━━━━━ Available data ━━━━━
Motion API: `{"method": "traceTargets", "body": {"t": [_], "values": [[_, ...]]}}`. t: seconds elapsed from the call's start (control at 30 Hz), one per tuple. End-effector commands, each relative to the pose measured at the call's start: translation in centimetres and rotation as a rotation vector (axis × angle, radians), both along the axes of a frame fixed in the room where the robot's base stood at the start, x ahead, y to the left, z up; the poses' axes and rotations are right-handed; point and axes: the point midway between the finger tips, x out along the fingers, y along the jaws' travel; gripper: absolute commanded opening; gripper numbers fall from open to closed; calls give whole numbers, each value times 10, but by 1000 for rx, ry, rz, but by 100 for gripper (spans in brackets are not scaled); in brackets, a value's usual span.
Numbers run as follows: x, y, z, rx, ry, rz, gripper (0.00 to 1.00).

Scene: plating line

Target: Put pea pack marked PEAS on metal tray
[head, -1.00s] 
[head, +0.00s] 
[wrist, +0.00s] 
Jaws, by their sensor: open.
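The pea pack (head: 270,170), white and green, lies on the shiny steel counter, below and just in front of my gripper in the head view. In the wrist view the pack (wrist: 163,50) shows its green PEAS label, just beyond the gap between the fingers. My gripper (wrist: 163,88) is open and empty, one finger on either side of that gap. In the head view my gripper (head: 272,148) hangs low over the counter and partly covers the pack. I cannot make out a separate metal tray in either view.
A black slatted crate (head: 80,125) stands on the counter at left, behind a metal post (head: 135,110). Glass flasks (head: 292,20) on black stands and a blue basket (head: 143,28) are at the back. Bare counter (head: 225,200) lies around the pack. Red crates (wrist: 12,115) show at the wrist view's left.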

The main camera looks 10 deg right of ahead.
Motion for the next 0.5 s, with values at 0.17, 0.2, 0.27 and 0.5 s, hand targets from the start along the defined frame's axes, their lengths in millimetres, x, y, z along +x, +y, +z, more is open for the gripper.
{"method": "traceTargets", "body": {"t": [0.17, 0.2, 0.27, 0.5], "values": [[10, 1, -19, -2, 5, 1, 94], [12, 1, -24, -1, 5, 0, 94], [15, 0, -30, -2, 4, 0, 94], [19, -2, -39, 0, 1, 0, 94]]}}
━━━━━
━━━━━ Available data ━━━━━
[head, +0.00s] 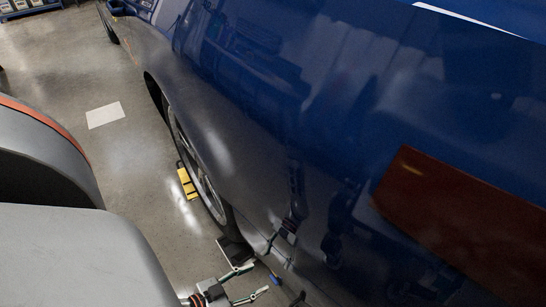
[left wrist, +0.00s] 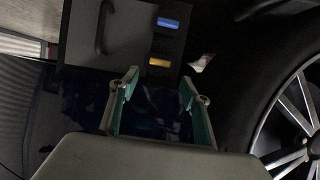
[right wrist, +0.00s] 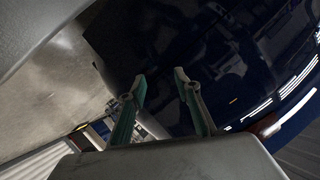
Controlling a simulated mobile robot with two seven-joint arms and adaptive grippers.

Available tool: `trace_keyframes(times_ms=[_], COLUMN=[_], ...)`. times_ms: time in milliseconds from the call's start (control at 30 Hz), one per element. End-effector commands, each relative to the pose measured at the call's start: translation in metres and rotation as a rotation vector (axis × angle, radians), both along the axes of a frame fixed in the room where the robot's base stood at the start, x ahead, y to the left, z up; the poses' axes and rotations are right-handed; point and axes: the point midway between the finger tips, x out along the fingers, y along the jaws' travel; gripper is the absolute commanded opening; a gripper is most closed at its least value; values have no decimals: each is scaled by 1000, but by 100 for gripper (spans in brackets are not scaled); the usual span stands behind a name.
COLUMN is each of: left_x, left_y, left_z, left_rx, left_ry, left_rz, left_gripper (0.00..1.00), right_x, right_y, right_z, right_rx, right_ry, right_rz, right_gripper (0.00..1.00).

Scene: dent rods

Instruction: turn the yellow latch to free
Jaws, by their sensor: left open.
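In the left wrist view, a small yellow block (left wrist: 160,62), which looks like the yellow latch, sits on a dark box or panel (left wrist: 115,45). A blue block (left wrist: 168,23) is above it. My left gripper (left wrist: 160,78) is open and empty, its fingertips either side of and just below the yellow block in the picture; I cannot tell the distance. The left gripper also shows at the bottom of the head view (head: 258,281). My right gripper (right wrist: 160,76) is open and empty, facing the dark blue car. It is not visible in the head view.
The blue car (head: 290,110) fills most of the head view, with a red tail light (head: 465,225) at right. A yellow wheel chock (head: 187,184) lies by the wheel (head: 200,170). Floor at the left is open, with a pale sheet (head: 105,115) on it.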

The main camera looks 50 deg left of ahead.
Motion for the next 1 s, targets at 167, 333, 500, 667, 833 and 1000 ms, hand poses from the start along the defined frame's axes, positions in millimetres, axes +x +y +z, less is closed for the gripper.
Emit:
━━━━━
Where a line in the entries holds the word "camera", copy that line.

The main camera looks 10 deg right of ahead.
The main camera looks 50 deg left of ahead.

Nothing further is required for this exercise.